──────── INPUT MATERIAL

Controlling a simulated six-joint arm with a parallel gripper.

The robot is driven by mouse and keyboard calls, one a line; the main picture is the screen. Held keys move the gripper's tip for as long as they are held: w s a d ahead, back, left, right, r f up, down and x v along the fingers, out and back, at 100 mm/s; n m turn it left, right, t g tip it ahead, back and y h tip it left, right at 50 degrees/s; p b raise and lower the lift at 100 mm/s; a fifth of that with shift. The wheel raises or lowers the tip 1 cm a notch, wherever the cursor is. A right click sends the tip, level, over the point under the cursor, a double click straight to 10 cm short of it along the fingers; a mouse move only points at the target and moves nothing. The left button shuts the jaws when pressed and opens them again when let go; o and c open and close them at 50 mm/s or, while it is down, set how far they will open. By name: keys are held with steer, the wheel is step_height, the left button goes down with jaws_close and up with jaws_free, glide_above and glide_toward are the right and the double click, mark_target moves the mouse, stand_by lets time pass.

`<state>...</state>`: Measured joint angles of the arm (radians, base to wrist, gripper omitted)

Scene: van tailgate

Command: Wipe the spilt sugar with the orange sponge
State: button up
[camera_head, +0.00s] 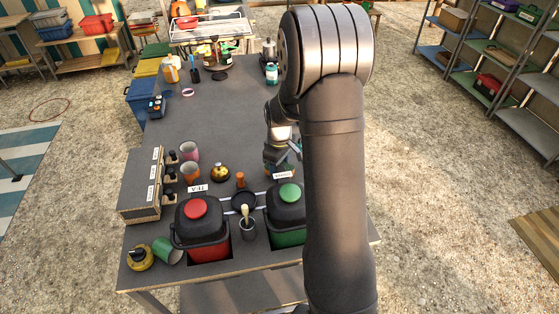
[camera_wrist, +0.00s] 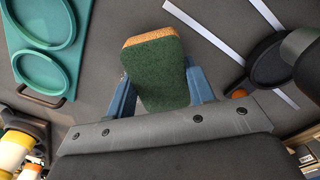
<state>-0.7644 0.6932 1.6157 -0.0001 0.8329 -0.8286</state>
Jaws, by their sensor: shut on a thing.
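My gripper (camera_wrist: 161,90) has blue fingers and is shut on the sponge (camera_wrist: 160,75), one finger on each side. The sponge has a dark green scouring face towards the wrist camera and an orange edge (camera_wrist: 148,37) at its far end. In the head view my gripper (camera_head: 281,155) is over the grey table (camera_head: 228,125), just behind the green-lidded canister. The sponge is mostly hidden there. I cannot make out spilt sugar in either view. I cannot tell whether the sponge touches the table.
Mugs (camera_head: 189,152) and a gold pot (camera_head: 220,172) stand to the left. A teal tray (camera_wrist: 78,15) lies left in the wrist view. The table's middle is clear.

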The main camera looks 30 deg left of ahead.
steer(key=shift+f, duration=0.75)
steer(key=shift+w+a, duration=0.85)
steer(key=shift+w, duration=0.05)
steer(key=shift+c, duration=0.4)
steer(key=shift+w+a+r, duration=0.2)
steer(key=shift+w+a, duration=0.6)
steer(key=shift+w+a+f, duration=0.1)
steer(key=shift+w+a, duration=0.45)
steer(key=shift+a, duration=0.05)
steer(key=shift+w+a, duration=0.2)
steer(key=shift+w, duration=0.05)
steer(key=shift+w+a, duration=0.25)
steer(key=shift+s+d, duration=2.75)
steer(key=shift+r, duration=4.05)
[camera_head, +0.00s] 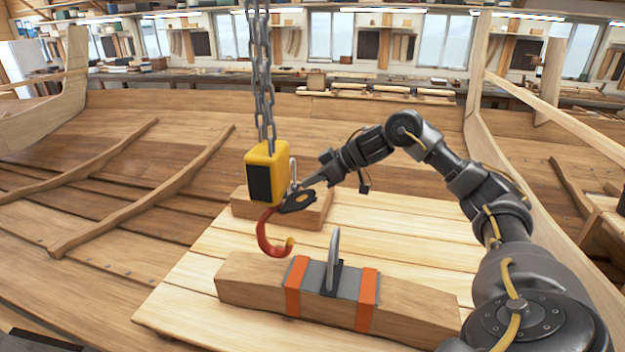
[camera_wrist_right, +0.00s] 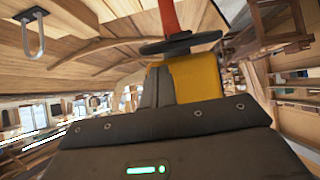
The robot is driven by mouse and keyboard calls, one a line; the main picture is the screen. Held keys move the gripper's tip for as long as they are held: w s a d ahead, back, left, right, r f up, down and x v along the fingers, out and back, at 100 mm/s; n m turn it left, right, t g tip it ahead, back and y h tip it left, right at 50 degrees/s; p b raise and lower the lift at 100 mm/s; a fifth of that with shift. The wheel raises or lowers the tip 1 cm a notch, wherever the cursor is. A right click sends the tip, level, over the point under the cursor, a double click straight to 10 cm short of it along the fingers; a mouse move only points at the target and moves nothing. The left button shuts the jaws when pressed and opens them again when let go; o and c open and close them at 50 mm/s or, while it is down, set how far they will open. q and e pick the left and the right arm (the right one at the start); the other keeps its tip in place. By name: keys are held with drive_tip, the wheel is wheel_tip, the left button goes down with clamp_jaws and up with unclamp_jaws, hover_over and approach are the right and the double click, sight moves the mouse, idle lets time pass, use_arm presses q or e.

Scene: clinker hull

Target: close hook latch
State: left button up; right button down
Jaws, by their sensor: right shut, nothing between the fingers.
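A red hook (camera_head: 266,240) hangs below a yellow hoist block (camera_head: 267,172) on two chains. In the right wrist view the red hook (camera_wrist_right: 169,16), the dark plate (camera_wrist_right: 180,42) and the yellow block (camera_wrist_right: 195,77) show just beyond the gripper. The hook's tip is right of its bend, with nothing hanging in it. My left gripper is not in view.
A wooden beam (camera_head: 240,282) with orange straps and an upright metal ring (camera_head: 333,258) lies below and right of the hook. A second wood block (camera_head: 318,208) lies behind the hoist.

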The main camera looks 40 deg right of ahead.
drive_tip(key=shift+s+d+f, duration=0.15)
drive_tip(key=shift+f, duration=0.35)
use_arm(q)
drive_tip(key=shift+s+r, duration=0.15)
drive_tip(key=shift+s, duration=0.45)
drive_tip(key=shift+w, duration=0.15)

────────────────

THE TASK >>
Beginning with the line that contains "Jaws, by their sensor: right", quote each line exactly through the last line of the entries above, and nothing beyond them.

RESULT OF THE EXERCISE >>
Jaws, by their sensor: right shut, nothing between the fingers.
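A red hook (camera_head: 266,240) hangs below a yellow hoist block (camera_head: 267,172) on two chains. In the right wrist view the red hook (camera_wrist_right: 169,16), the dark plate (camera_wrist_right: 180,42) and the yellow block (camera_wrist_right: 195,77) show just beyond the gripper. The hook's tip is right of its bend, with nothing hanging in it. My left gripper is not in view.
A wooden beam (camera_head: 240,282) with orange straps and an upright metal ring (camera_head: 333,258) lies below and right of the hook. A second wood block (camera_head: 318,208) lies behind the hoist.

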The main camera looks 40 deg right of ahead.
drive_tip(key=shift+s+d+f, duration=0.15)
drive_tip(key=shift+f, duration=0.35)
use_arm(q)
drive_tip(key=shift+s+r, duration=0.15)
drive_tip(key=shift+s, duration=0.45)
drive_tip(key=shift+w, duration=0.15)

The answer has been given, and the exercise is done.